Getting the Starship rocket to space for the first time would be a significant milestone for SpaceX. It represents the company's ambition to send humans back to the moon and ultimately to Mars. A successful debut flight would also instantly rank the Starship system as the most powerful launch vehicle on Earth. The lower-stage Super Heavy booster rocket and the upper-stage Starship cruise vessel are designed as reusable components, capable of flying back to Earth for soft landings.

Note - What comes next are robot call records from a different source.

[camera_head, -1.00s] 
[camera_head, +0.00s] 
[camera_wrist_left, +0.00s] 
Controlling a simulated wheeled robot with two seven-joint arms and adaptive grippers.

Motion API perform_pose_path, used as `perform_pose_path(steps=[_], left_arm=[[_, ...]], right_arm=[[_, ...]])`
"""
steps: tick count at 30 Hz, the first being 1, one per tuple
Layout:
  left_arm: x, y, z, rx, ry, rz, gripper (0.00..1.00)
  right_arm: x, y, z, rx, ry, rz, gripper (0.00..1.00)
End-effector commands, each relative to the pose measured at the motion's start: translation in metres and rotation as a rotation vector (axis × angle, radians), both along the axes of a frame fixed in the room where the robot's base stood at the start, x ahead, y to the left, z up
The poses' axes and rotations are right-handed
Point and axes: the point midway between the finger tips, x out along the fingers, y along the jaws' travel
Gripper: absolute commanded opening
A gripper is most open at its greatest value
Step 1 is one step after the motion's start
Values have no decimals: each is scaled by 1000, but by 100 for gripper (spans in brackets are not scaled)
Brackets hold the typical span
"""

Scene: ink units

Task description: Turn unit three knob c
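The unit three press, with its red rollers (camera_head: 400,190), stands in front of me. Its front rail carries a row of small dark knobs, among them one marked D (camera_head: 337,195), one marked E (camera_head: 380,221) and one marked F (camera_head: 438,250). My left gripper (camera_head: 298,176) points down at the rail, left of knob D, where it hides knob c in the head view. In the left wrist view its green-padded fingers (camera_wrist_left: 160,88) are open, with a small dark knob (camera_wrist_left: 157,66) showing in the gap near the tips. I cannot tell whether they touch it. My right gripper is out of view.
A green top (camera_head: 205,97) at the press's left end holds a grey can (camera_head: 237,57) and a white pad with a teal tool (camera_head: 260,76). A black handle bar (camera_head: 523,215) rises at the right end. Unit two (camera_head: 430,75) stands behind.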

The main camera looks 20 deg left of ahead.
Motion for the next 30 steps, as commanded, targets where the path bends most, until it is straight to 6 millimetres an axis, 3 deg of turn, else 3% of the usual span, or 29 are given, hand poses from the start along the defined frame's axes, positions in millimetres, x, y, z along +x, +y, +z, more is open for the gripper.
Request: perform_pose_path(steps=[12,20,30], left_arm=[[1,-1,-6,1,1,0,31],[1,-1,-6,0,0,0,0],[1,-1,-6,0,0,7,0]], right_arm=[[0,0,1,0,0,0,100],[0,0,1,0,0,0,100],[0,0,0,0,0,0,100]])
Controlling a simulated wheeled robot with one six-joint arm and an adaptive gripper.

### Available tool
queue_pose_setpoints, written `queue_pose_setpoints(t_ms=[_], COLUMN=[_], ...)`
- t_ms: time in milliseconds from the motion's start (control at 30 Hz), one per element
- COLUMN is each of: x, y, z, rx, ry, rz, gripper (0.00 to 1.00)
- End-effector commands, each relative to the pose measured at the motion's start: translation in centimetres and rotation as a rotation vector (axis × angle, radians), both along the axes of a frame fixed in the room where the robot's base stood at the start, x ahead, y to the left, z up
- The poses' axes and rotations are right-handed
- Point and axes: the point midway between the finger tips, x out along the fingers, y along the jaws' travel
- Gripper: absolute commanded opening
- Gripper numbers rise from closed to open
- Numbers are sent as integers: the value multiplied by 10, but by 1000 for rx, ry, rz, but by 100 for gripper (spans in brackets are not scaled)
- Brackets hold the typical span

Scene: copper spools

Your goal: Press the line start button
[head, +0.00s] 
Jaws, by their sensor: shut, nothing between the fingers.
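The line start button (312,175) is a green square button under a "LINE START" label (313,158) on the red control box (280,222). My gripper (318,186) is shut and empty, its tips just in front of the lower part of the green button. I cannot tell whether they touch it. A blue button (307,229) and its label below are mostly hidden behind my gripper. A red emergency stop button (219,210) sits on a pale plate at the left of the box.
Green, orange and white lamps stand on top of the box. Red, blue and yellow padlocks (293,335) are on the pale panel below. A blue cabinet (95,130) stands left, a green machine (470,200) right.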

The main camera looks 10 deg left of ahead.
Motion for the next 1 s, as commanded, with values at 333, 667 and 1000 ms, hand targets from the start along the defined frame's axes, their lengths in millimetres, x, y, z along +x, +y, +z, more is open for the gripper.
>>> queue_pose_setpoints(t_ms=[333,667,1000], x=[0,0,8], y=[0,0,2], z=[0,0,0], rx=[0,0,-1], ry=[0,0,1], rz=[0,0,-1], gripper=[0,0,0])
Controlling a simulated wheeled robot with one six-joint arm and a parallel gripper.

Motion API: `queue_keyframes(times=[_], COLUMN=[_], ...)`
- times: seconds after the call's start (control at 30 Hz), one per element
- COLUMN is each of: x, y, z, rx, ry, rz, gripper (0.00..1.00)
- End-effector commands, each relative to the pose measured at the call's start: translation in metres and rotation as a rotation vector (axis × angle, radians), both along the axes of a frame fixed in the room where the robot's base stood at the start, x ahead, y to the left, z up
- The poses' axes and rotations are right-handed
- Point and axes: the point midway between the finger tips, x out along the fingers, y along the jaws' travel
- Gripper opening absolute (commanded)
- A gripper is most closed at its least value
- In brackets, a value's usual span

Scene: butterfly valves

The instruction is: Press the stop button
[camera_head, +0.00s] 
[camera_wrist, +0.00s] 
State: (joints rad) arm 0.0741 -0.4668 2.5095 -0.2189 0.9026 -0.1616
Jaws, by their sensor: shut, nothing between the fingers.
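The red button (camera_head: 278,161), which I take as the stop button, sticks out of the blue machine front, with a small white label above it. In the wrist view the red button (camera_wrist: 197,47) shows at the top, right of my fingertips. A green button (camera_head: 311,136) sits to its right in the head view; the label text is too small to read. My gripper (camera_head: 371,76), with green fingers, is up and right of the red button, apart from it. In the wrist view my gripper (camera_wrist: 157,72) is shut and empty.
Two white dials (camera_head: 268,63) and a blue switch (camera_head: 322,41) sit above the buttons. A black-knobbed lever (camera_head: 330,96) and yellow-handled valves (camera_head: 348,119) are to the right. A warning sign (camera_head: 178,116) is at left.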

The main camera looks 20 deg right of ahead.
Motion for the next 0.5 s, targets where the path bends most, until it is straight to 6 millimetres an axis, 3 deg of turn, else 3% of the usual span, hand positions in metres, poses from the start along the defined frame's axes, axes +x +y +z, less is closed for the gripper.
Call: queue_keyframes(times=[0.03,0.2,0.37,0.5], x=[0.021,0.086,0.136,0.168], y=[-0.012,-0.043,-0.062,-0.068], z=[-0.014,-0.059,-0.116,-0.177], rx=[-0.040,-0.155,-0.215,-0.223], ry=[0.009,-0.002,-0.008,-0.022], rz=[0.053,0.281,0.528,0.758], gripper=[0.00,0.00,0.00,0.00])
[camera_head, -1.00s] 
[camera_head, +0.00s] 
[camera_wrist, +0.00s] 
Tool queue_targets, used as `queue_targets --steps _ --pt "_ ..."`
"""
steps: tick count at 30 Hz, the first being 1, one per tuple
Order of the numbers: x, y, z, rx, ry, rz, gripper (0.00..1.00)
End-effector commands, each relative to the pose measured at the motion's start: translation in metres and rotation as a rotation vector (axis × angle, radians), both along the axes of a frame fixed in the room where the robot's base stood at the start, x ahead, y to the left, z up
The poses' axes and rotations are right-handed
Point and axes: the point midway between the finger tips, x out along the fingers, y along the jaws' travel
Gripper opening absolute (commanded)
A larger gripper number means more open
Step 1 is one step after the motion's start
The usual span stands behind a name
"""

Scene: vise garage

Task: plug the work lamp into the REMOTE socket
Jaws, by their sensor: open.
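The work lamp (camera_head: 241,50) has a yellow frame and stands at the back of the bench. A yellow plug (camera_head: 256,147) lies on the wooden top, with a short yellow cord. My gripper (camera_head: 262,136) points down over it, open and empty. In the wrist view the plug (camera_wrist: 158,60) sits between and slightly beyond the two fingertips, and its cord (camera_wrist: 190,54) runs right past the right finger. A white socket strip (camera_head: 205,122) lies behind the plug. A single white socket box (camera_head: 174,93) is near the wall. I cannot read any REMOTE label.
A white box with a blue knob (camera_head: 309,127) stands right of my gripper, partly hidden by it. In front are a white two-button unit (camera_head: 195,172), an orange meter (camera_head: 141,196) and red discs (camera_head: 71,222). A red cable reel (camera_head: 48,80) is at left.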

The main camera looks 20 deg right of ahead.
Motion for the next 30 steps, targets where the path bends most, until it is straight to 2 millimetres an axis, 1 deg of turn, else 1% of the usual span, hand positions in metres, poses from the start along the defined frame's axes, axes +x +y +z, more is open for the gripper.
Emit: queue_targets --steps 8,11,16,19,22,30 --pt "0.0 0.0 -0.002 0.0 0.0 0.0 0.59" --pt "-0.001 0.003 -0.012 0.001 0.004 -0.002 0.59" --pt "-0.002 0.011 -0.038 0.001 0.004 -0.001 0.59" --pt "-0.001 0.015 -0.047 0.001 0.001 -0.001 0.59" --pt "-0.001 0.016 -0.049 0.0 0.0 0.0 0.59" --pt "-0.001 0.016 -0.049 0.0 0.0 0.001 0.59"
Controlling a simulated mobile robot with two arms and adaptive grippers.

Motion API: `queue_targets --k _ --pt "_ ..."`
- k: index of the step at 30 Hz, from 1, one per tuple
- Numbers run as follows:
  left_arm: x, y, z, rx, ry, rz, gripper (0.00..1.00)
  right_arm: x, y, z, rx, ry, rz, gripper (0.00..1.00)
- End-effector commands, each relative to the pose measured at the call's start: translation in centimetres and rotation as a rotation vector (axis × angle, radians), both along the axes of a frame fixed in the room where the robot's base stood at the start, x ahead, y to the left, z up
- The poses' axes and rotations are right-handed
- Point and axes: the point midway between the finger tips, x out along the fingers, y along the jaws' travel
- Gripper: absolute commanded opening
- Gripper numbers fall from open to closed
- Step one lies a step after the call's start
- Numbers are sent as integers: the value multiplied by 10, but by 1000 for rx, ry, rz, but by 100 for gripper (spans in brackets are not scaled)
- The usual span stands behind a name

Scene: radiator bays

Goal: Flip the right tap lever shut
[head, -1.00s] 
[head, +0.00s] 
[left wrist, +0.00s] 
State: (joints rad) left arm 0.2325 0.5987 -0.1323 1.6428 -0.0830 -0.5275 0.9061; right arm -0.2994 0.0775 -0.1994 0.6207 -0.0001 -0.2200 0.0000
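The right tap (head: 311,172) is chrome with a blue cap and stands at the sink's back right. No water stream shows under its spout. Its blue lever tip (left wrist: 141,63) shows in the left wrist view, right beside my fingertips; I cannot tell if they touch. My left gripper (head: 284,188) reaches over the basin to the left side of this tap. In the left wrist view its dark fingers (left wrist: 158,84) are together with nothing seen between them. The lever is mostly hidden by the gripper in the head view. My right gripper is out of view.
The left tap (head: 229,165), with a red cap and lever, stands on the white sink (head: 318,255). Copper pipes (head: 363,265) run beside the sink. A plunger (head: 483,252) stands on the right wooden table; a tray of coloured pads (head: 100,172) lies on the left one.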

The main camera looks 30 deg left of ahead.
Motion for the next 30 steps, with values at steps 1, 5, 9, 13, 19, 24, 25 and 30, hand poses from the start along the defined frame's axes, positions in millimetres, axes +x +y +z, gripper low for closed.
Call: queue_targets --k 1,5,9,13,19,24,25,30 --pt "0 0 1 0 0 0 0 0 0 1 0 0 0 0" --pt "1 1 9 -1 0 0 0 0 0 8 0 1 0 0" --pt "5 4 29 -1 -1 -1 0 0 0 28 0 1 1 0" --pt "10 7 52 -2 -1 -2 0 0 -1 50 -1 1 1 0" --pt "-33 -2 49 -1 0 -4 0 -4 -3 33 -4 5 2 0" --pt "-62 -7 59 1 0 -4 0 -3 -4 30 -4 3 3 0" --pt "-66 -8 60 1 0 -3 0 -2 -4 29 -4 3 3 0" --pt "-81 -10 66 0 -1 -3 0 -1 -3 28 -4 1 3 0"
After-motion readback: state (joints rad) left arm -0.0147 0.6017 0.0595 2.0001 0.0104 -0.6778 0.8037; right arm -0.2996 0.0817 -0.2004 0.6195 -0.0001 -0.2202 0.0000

However, neither stage will be recovered for the expendable first test flight to space, expected to last no more than 90 minutes. Prototypes of the Starship cruise vessel have made five sub-space flights up to six miles above Earth in recent years, but the Super Heavy booster has never left the ground. In February, SpaceX did a test-firing of the booster, igniting 31 of its 33 Raptor engines for roughly 10 seconds with the rocket bolted in place vertically atop a platform.


The Federal Aviation Administration granted a license for what would be the first test flight of the fully stacked rocket system, clearing a final regulatory hurdle for the long-awaited launch just last Friday. If all goes as planned for the next launch bid, all 33 Raptor engines will ignite simultaneously to loft the Starship on a flight that nearly completes a full orbit of the Earth before it re-enters the atmosphere and free-falls into the Pacific at supersonic speed about 60 miles off the coast of the northern Hawaiian islands.